Humans can get started quickly with very little information. My daughter when she was three years old could recognize animals at the zoo based on the cartoons she had watched. She never confused a bear for something else because the red shirt on Winnie the Pooh was missing on the live bear 🙂 . She knew dogs and cats are animals – and naturally figured out that elephants and lions are animals too.
Also, humans can abstract information across modes of information without special training. Whether I see a sketch of a car, an actual car parked on the street or a car moving in a high speed chase in a movie – I know it’s a car and how it generally works. When I throw a ball up and it comes down – I can relate to the concept of gravity from my middle school lesson even though the example used was of an apple falling on Newton’s head. GenAI has started becoming multi-modal – but not in the way humans do. This is of course a simplistic way of looking at how a human thinks and acts – we have not yet quite figured out the details of how human brains work.
How do we find answers when we are faced with a question ? Let’s say you ask me what’s 121 squared. I don’t know on the top of my head – but I know how to calculate it , and I also know how to approximate it without a precise calculation. But if you ask me what’s 12 squared, I already know it on top of my head. AI only knows the latter way as far as I can tell. An orchestration of several computing techniques could potentially solve these kinds of problems – but learning from a sequence of tokens alone probably won’t get us there.

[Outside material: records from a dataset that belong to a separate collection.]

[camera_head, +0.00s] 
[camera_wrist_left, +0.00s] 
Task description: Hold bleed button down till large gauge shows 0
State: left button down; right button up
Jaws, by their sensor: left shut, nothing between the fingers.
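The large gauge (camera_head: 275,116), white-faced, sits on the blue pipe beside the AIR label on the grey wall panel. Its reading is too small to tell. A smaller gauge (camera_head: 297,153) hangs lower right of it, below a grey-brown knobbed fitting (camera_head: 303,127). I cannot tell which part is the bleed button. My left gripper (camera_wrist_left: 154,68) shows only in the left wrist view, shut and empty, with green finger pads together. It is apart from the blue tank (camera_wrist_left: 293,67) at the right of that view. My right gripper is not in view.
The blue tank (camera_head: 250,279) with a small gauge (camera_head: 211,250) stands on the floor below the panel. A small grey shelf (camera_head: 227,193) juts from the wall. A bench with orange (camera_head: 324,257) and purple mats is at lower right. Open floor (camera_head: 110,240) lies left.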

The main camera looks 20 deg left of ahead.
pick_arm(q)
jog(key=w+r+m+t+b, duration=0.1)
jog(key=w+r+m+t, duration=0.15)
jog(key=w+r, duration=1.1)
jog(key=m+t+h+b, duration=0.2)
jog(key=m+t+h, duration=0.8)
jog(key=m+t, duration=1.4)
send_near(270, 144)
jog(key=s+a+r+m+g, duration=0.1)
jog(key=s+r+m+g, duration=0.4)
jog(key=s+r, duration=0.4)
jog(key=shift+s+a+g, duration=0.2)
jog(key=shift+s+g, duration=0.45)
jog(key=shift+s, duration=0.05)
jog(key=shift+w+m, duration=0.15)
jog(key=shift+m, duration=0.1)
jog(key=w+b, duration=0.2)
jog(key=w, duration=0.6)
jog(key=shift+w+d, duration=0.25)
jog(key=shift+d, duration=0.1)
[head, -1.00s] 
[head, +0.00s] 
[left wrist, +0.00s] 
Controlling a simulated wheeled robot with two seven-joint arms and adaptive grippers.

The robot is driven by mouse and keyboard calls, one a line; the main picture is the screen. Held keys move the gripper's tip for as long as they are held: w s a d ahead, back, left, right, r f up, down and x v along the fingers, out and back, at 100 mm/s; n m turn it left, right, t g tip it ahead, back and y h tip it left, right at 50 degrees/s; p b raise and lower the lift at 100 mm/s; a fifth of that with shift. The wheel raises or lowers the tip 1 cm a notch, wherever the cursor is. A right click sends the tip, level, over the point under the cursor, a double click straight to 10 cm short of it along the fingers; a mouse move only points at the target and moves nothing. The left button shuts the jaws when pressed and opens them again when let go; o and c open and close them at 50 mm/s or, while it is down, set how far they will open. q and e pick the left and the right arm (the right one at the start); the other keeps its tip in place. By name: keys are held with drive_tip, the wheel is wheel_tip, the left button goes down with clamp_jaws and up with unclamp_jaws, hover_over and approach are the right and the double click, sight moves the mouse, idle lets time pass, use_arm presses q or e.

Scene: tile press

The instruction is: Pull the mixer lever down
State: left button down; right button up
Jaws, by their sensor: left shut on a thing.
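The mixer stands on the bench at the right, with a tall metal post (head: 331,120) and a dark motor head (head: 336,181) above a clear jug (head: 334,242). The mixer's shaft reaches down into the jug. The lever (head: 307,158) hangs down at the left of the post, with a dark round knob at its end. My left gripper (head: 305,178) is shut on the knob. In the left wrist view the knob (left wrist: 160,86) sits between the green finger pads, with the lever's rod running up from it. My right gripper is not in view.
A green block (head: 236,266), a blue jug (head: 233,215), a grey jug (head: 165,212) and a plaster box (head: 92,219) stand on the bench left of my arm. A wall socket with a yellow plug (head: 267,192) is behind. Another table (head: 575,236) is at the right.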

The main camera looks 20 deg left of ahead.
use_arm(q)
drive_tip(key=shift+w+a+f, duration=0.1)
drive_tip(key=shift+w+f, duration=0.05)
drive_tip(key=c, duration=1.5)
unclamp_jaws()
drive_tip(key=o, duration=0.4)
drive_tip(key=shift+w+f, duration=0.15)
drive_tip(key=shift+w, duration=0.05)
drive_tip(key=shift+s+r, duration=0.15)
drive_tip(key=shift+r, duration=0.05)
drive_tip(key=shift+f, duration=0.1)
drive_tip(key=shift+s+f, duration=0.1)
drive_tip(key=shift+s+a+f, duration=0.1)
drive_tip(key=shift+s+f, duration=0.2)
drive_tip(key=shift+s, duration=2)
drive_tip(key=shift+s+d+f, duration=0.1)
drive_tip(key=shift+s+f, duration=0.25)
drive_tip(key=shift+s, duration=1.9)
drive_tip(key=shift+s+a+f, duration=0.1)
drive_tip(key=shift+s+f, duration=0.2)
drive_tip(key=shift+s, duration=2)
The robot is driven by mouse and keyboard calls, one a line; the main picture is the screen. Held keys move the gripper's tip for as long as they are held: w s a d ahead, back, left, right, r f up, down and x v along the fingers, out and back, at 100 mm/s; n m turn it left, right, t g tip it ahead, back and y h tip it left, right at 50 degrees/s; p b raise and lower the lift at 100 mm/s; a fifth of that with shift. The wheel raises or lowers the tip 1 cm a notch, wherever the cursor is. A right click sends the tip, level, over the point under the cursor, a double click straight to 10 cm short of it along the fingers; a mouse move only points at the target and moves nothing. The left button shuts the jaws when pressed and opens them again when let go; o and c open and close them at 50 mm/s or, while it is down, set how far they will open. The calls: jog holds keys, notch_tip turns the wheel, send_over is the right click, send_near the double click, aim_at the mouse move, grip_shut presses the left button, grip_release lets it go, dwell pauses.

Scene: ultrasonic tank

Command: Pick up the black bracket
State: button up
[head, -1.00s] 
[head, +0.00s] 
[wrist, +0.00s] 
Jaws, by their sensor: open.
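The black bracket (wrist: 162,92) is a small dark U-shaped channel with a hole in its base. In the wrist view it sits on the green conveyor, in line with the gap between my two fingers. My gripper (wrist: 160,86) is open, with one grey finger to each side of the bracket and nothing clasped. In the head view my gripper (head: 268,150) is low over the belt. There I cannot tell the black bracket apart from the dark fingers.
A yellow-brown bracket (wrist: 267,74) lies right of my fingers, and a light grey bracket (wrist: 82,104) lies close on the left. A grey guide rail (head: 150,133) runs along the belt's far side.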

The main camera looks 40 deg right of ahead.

One last point on what “general” means in the context of intelligence. There are some things that a computer can do faster and more efficiently than a human can. If we can draw a boundary around the problem – like a game like chess or go – a computer has a higher chance to figure our optimal answers compared to us. B
Where humans excel is in generalizing as context changes. As AI research makes breakthroughs in how machines plan, set goals and think about objectives – I am sure we will see massive breakthroughs . And at that point – perhaps AGI might be something more of a reality. I am not an AI researcher – I am just a curious observer . I will happily change my mind as I get more information. But for now – I am not worried about AGI becoming a thing in near future.